Pope Francis met with Fidel Castro over the weekend.
It’s not the first time the Bishop of Rome has met with a dictator, in Cuba or elsewhere. But it is the first time this particular pope has done so.
Next stop on this tour? The United States.
The pope’s most pointed words were directed not to the Communist nation but south by southwest, to Colombia, from where hail contestant parties to peace talks (the government versus leftist insurrectionists) now being held in Havana. The pope wishes no breakdown in the talks, urging that the world cannot afford “another failure on the path of peace and reconciliation.”

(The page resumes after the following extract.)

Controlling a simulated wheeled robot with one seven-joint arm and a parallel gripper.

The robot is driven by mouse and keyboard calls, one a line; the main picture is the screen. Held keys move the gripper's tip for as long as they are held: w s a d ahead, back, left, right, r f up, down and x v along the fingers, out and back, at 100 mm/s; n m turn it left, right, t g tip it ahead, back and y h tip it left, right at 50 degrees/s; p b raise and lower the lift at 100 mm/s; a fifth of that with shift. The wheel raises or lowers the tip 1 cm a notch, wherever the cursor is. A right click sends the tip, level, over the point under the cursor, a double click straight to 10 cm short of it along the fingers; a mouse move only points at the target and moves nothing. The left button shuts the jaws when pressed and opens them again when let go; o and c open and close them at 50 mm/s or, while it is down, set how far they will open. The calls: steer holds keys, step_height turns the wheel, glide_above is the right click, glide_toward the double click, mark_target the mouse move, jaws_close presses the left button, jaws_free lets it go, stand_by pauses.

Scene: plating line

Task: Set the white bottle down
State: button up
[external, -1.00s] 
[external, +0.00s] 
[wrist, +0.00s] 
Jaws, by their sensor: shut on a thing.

Pope Francis has been credited with the thawing of cold war relations between the United States and Cuba, and, for his part, praises both parties for the detente, which he has dubbed “an example of reconciliation for the whole world.”
But Cuba remains under tyranny; the people cannot speak freely and are impoverished under the thumb of socialistic regulation. The pope may not be seeing elements of causality here, of teleology, of purpose: Cuba’s poverty is not caused by the American embargo, really, but by a pernicious attachment to outdated ideas of government supremacy over people.
Unfortunately, many of the pope’s most famous remonstrances about capitalism suggest that he may be closer to the Castro brothers’ oppressive Marxist ideology than to a more liberatory approach.
While the pope publicly prays for reconciliation, Americans would be better off if we repudiated reconciliation with destructive ideas that too easily get packaged as “humane” and “Christian” when they are really, and deeply, precisely the opposite.
This is Common Sense. I’m Paul Jacob.